Après, je pense que l’objectif ce n’est pas forcément que tout le monde sache réparer, mais qu’on essaye d’impliquer le plus possible de personnes pour permettre à des business d’éclore dans ces domaines-là. Par exemple, plein d’ateliers de réparation de vélos se mettent en place. Si on proposait des vélos électriques open source et modulaires, on pourrait imaginer que ces réparateurs, qui fleurissent un peu partout, puissent aussi réparer la partie électrique de nos vélos en comprenant comment fonctionne la gestion de la batterie, le contrôle moteur, ce genre de choses.
Richard Hanna : Est-ce que l’open source suffit pour que le numérique soit soutenable ? Mathilde.

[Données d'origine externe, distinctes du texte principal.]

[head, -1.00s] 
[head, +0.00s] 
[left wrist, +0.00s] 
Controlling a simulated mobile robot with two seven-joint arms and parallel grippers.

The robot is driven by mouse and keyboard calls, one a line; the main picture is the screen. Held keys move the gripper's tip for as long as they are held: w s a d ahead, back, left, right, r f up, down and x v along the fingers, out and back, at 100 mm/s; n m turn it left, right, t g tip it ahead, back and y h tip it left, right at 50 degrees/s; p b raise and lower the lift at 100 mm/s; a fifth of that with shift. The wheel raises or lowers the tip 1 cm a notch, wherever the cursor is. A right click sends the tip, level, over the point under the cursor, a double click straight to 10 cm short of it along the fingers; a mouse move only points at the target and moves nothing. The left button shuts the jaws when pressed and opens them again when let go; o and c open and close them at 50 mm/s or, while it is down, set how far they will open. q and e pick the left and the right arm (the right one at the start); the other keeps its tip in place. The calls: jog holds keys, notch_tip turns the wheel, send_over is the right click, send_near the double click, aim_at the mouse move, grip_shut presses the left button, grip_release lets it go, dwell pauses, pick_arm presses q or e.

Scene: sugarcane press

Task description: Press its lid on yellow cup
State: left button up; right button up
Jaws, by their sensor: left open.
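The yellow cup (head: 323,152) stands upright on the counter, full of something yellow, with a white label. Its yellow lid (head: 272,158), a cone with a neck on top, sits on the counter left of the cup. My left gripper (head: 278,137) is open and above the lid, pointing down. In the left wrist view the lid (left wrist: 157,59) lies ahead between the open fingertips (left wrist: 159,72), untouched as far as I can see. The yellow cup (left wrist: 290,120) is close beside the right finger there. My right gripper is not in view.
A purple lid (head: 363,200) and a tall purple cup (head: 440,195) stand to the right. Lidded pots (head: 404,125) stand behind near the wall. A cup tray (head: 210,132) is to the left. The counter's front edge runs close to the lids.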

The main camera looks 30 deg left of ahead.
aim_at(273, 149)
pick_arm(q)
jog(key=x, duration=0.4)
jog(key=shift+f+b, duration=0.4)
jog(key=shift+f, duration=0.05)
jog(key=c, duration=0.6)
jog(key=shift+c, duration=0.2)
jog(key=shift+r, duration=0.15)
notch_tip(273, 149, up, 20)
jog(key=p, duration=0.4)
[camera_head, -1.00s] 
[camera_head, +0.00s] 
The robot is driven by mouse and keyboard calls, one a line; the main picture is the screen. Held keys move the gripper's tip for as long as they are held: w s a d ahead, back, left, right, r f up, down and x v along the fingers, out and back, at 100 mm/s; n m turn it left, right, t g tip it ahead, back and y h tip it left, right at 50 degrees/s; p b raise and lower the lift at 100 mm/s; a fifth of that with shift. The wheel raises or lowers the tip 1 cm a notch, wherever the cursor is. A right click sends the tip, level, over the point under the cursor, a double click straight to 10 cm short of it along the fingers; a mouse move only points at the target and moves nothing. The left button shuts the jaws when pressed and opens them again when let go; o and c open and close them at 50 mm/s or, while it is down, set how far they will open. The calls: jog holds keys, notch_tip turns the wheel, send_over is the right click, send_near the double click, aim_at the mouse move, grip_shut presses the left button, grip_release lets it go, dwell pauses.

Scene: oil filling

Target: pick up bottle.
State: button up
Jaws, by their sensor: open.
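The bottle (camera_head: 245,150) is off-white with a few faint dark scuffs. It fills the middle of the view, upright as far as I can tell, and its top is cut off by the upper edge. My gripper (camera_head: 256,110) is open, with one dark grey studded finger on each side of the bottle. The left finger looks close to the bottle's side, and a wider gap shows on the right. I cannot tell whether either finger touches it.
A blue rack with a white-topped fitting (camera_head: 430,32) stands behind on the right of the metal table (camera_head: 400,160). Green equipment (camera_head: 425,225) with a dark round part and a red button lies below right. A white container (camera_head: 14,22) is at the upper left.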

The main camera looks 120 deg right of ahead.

Mathilde Longuet : Je dirais qu’il n’est pas suffisant mais nécessaire.
Pas suffisant, parce qu’on a besoin de changements plus globaux sur nos modes de production et sur la croyance que la technologie va nous sauver. On a besoin de plus penser techno-discernement et quelles sont les technologies qu’on a vraiment besoin de produire.
par contre, je pense qu’il est nécessaire parce que la privatisation des connaissances, comme je disais, nous fait entrer dans un mode de consommation par rapport à nos objets, ce qui fait que, pour moi, on devrait appliquer le modèle open source bien au-delà du logiciel et même des cartes électroniques, proposer des objets du quotidien qui soient open source et modulaires. Par exemple, une association fait des vélos qui s’appellent Vhélio. Il y a aussi des contrôleurs midi pour faire de la musique assistée par ordinateur, Hackin’Toys [7], qui, pareil, proposent des solutions montables par blocs pour accompagner les artistes à comprendre l’outil qu’ils prennent en main. On pourrait même encore penser plus loin avec des machines open source pour faire de l’usinage open source et modulable, pour faire de l’usinage décentralisé, comme le propose le projet Precious Plastics [8], je ne sais pas si vous connaissez. C’est un super projet où, en gros, l’idée c’est d’avoir des machines dans lesquelles on va mettre des plastiques usagés pour en faire sortir des filaments de plastique qu’on peut utiliser dans des imprimantes 3D et ces machines sont open source. Soit on peut les acheter telles quelles sur Internet, soit on peut les monter soi-même et ensuite on a toute la notice, la compréhension de l’utilisation derrière.
Je pense que l’usine décentralisée est un gros enjeu pour l’avenir, pour proposer un monde plus soutenable et plus local.
En plus, si on arrête aussi de privatiser les connaissances, on mutualise la R&D, ce qui participe à la soutenabilité, et la valeur ne se situe plus forcément sur la production mais sur le service qui l’accompagne.
Richard Hanna : Pierre-Yves, tu veux compléter ? Même question : est-ce que l’open source suffit pour rendre le numérique soutenable ?
Pierre-Yves Gibello : Non. Je vais faire exactement la même réponse que Mathilde, elle a été très complète dans sa réponse.
Richard Hanna : Est-ce que tu as des éléments concrets ?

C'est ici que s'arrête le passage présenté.